◆ **Objective**: Below are the records; collect from them each line containing the string "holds".

[Manipulation episode records]
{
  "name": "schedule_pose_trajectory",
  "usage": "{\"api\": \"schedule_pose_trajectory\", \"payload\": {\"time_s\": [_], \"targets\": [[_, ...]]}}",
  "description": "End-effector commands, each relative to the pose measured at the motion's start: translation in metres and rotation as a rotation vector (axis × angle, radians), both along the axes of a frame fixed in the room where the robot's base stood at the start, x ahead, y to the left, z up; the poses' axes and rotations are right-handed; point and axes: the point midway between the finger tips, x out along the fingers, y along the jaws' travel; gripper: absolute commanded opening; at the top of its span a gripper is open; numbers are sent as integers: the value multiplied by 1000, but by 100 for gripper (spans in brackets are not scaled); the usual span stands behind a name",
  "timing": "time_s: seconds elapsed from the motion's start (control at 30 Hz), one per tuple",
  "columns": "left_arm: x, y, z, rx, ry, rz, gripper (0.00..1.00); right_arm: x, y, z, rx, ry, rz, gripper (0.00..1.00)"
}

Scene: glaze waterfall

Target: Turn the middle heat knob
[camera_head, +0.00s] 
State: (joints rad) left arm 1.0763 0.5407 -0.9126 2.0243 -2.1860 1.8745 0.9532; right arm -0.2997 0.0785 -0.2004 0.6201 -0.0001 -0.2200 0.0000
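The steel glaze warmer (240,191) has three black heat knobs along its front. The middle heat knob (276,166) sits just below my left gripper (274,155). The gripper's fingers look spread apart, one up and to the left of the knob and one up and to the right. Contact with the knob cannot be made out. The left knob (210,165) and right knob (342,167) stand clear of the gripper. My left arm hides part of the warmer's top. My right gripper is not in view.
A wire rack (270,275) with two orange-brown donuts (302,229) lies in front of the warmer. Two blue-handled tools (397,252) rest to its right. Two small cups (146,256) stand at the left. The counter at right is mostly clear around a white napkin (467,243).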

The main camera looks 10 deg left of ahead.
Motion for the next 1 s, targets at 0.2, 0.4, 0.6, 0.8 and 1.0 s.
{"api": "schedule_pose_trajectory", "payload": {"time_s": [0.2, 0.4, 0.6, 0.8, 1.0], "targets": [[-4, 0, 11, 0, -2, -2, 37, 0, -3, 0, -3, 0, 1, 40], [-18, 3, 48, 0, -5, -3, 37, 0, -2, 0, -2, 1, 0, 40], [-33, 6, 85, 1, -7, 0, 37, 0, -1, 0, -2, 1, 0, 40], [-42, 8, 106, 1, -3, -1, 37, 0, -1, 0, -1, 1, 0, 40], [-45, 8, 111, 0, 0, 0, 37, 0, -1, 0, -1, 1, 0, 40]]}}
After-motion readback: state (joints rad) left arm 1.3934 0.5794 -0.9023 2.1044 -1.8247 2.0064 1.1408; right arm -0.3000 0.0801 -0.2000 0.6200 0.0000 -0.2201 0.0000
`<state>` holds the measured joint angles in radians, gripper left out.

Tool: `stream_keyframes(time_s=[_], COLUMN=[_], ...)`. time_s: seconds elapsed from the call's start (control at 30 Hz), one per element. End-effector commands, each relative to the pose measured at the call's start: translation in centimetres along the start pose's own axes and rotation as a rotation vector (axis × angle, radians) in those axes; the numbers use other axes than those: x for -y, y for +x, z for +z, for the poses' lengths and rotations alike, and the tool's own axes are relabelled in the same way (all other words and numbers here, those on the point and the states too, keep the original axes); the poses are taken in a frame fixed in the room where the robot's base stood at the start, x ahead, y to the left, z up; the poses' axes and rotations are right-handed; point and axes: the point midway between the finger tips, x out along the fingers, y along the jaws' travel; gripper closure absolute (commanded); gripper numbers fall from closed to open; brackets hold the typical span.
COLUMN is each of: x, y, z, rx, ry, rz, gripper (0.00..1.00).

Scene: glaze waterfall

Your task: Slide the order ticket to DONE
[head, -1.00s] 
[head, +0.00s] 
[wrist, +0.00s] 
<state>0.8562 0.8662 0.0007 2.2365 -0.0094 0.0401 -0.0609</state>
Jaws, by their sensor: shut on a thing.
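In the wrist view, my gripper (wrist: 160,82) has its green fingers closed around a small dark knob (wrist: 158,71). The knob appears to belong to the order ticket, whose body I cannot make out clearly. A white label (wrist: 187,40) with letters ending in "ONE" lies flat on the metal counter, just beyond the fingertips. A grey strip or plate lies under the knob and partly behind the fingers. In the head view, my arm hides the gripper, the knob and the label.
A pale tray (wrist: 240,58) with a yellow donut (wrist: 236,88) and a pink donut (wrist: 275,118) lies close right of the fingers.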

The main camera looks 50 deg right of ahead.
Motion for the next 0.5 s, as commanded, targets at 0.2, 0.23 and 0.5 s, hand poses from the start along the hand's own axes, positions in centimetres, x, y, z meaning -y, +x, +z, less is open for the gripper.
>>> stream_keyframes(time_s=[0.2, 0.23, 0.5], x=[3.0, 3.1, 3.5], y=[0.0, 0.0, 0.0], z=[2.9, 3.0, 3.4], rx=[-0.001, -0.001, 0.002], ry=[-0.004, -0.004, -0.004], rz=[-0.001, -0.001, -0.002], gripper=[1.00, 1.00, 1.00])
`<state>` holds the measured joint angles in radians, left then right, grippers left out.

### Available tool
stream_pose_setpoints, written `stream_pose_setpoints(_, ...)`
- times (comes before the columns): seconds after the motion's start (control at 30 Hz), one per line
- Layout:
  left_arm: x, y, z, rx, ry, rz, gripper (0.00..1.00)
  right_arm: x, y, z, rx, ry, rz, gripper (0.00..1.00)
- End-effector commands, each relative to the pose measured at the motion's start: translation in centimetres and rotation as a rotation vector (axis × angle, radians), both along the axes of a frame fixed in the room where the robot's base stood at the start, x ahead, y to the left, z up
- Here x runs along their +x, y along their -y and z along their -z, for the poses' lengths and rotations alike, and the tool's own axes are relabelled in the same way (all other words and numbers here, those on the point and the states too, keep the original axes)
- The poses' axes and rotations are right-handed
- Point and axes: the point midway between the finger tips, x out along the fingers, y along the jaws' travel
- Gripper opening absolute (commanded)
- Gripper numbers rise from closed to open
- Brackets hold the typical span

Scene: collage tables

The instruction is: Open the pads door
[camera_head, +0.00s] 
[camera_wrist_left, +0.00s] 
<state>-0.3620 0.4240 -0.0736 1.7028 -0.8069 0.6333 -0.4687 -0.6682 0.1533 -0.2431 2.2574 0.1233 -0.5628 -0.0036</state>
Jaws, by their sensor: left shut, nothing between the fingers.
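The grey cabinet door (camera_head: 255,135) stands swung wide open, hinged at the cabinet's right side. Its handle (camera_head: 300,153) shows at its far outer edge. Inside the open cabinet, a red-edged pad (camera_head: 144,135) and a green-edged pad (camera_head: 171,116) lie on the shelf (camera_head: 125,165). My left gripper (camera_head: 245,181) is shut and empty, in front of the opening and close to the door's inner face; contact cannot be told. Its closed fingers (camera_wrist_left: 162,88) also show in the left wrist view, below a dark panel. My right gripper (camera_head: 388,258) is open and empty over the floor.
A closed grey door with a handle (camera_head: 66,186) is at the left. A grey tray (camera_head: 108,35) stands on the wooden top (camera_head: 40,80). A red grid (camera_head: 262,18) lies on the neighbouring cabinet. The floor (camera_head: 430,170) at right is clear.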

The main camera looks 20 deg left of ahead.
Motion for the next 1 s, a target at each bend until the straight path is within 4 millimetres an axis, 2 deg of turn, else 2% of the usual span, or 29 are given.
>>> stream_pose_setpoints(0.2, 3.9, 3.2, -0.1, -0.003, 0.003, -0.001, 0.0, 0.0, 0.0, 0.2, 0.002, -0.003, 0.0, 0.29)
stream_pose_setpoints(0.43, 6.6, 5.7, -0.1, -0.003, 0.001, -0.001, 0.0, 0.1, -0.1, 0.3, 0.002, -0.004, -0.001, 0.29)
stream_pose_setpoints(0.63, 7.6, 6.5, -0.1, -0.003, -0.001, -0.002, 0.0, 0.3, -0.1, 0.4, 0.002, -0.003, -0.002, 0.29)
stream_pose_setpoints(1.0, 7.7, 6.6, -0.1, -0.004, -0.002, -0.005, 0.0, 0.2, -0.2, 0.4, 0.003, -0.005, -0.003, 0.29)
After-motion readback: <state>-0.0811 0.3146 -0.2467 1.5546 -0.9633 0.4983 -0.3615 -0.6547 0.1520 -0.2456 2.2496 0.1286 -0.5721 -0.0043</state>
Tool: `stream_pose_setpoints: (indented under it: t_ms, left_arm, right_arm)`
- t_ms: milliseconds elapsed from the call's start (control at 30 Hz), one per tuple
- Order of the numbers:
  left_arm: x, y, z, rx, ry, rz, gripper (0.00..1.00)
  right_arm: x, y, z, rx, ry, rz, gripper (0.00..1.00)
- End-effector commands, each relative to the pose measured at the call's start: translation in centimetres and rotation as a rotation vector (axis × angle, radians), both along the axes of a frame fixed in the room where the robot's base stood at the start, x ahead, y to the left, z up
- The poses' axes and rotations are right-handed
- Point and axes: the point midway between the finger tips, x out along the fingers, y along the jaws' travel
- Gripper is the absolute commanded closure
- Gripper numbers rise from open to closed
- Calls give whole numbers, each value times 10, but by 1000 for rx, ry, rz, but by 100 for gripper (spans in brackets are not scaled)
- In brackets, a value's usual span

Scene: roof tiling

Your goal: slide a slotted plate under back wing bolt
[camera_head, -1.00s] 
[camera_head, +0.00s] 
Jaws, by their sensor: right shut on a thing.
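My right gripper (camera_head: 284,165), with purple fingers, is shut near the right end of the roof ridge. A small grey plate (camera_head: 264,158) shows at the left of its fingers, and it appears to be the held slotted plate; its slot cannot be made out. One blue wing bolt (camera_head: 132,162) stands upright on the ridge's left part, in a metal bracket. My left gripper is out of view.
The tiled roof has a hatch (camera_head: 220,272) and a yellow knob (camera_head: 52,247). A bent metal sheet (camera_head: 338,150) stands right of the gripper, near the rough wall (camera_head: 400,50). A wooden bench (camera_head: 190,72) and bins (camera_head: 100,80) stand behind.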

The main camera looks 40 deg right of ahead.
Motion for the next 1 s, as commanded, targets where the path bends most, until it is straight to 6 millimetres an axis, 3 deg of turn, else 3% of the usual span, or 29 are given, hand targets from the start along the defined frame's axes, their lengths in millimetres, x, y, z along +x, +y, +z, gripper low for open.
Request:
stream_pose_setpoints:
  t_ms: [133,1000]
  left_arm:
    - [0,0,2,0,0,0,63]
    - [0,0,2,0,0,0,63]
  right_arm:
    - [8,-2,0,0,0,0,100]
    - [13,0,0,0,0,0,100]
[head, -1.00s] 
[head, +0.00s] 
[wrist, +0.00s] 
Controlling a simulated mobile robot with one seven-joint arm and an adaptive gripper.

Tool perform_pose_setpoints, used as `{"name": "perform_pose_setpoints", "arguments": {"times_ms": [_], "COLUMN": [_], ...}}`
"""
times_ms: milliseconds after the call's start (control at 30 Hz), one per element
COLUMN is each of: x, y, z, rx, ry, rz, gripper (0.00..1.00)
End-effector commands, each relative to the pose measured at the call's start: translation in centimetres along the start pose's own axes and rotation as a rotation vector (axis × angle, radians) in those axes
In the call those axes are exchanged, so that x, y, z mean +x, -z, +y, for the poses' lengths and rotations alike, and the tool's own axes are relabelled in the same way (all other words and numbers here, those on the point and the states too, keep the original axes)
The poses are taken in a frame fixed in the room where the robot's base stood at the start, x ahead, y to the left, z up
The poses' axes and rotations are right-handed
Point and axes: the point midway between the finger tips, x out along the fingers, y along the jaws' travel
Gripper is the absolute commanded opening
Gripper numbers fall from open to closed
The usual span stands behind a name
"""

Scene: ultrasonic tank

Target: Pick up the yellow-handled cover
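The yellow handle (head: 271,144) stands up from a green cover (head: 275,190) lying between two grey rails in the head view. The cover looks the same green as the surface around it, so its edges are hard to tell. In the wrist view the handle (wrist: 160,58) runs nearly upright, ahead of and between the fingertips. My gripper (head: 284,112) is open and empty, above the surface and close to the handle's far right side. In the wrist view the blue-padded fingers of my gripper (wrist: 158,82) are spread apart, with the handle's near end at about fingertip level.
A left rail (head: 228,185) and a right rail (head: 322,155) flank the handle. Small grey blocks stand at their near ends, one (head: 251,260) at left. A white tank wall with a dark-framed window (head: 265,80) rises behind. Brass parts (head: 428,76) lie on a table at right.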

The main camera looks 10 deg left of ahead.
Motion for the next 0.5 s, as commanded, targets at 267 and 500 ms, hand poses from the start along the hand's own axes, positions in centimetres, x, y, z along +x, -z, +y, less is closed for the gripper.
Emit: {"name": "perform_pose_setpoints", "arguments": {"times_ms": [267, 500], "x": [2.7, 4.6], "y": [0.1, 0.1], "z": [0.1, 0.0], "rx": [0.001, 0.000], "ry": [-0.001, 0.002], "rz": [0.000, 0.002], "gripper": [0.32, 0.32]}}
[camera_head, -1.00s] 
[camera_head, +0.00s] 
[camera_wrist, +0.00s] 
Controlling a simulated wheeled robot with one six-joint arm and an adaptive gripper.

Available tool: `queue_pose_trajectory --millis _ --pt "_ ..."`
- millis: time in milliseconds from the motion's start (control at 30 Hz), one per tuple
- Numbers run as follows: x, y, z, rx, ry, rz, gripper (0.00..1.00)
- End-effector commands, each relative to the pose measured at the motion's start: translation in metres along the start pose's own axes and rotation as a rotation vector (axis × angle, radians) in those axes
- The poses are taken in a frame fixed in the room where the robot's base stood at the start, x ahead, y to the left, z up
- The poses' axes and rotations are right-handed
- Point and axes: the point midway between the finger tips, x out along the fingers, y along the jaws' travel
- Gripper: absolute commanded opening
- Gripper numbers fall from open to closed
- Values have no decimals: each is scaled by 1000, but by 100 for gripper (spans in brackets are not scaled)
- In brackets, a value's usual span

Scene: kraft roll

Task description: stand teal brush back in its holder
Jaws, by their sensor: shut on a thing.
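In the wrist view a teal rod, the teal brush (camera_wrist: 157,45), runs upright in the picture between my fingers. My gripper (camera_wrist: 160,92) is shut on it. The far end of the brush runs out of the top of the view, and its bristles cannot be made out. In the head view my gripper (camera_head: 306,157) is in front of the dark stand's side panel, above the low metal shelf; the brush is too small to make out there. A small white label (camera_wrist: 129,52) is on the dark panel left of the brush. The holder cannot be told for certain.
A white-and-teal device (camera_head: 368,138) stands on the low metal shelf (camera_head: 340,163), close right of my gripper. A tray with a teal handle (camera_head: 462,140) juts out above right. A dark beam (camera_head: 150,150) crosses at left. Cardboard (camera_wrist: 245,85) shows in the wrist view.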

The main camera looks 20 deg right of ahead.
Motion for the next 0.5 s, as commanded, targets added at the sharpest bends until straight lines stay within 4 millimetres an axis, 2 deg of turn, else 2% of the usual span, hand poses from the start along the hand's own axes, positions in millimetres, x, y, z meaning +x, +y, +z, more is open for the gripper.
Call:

◆ **Answer for the task**:
`<state>` holds the measured joint angles in radians, gripper left out.
`<state>` holds the measured joint angles in radians, left then right, grippers left out.

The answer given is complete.